→ YOUR OBJECTIVE
The records below must be duplicated exactly, character for character.

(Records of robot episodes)
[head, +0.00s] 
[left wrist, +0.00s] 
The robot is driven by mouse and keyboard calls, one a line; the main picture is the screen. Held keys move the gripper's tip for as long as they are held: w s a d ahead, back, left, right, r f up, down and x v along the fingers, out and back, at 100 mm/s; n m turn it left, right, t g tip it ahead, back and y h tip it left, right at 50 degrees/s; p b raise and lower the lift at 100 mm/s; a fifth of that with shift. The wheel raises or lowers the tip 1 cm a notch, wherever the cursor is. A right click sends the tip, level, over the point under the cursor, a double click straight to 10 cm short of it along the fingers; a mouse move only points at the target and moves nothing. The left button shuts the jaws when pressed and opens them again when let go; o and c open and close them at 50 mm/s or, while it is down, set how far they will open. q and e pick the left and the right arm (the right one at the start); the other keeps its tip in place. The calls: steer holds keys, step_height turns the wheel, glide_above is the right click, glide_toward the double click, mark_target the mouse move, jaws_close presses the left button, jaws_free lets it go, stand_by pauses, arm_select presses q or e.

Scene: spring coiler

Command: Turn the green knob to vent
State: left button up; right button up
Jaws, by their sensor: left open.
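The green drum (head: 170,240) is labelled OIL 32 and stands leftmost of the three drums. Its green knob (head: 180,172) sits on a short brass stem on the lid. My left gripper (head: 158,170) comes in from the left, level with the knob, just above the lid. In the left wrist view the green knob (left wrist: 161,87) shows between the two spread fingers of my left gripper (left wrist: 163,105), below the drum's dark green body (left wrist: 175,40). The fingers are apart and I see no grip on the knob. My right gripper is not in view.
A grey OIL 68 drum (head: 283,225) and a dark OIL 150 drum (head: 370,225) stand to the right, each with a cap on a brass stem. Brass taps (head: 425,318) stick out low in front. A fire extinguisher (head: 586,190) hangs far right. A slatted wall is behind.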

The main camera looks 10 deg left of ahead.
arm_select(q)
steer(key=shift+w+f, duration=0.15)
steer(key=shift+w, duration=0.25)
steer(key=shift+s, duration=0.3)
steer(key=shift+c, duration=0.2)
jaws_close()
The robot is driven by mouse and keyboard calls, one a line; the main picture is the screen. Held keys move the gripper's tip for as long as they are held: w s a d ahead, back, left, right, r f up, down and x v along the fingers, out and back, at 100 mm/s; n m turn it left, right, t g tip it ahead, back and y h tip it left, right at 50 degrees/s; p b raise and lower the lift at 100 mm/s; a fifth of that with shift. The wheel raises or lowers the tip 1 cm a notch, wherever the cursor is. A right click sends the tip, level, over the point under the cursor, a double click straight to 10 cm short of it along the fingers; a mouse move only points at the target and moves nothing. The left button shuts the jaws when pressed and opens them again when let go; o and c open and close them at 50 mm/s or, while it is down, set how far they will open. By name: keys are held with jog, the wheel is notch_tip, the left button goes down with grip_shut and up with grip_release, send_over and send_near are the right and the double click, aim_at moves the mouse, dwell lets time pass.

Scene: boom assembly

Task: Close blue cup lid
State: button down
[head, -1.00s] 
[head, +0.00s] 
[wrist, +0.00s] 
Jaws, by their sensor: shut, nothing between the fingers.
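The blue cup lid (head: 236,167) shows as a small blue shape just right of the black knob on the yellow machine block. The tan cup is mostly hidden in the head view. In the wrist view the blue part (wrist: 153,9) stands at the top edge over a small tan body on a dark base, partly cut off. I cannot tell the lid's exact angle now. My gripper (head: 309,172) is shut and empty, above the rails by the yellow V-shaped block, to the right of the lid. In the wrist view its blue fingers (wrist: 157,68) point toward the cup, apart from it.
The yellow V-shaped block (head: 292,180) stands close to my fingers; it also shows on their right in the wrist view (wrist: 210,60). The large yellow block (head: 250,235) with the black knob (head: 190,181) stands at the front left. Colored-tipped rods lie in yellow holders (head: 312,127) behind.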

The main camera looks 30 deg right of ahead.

→ THE REPLY
[head, +0.00s] 
[left wrist, +0.00s] 
The robot is driven by mouse and keyboard calls, one a line; the main picture is the screen. Held keys move the gripper's tip for as long as they are held: w s a d ahead, back, left, right, r f up, down and x v along the fingers, out and back, at 100 mm/s; n m turn it left, right, t g tip it ahead, back and y h tip it left, right at 50 degrees/s; p b raise and lower the lift at 100 mm/s; a fifth of that with shift. The wheel raises or lowers the tip 1 cm a notch, wherever the cursor is. A right click sends the tip, level, over the point under the cursor, a double click straight to 10 cm short of it along the fingers; a mouse move only points at the target and moves nothing. The left button shuts the jaws when pressed and opens them again when let go; o and c open and close them at 50 mm/s or, while it is down, set how far they will open. q and e pick the left and the right arm (the right one at the start); the other keeps its tip in place. The calls: steer holds keys, step_height turns the wheel, glide_above is the right click, glide_toward the double click, mark_target the mouse move, jaws_close presses the left button, jaws_free lets it go, stand_by pauses, arm_select presses q or e.

Scene: spring coiler

Command: Turn the green knob to vent
State: left button up; right button up
Jaws, by their sensor: left open.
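The green drum (head: 170,240) is labelled OIL 32 and stands leftmost of the three drums. Its green knob (head: 180,172) sits on a short brass stem on the lid. My left gripper (head: 158,170) comes in from the left, level with the knob, just above the lid. In the left wrist view the green knob (left wrist: 161,87) shows between the two spread fingers of my left gripper (left wrist: 163,105), below the drum's dark green body (left wrist: 175,40). The fingers are apart and I see no grip on the knob. My right gripper is not in view.
A grey OIL 68 drum (head: 283,225) and a dark OIL 150 drum (head: 370,225) stand to the right, each with a cap on a brass stem. Brass taps (head: 425,318) stick out low in front. A fire extinguisher (head: 586,190) hangs far right. A slatted wall is behind.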

The main camera looks 10 deg left of ahead.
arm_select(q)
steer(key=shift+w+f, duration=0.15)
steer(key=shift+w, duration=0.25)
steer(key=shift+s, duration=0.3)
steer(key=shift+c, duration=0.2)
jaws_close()
The robot is driven by mouse and keyboard calls, one a line; the main picture is the screen. Held keys move the gripper's tip for as long as they are held: w s a d ahead, back, left, right, r f up, down and x v along the fingers, out and back, at 100 mm/s; n m turn it left, right, t g tip it ahead, back and y h tip it left, right at 50 degrees/s; p b raise and lower the lift at 100 mm/s; a fifth of that with shift. The wheel raises or lowers the tip 1 cm a notch, wherever the cursor is. A right click sends the tip, level, over the point under the cursor, a double click straight to 10 cm short of it along the fingers; a mouse move only points at the target and moves nothing. The left button shuts the jaws when pressed and opens them again when let go; o and c open and close them at 50 mm/s or, while it is down, set how far they will open. By name: keys are held with jog, the wheel is notch_tip, the left button goes down with grip_shut and up with grip_release, send_over and send_near are the right and the double click, aim_at moves the mouse, dwell lets time pass.

Scene: boom assembly

Task: Close blue cup lid
State: button down
[head, -1.00s] 
[head, +0.00s] 
[wrist, +0.00s] 
Jaws, by their sensor: shut, nothing between the fingers.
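The blue cup lid (head: 236,167) shows as a small blue shape just right of the black knob on the yellow machine block. The tan cup is mostly hidden in the head view. In the wrist view the blue part (wrist: 153,9) stands at the top edge over a small tan body on a dark base, partly cut off. I cannot tell the lid's exact angle now. My gripper (head: 309,172) is shut and empty, above the rails by the yellow V-shaped block, to the right of the lid. In the wrist view its blue fingers (wrist: 157,68) point toward the cup, apart from it.
The yellow V-shaped block (head: 292,180) stands close to my fingers; it also shows on their right in the wrist view (wrist: 210,60). The large yellow block (head: 250,235) with the black knob (head: 190,181) stands at the front left. Colored-tipped rods lie in yellow holders (head: 312,127) behind.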

The main camera looks 30 deg right of ahead.

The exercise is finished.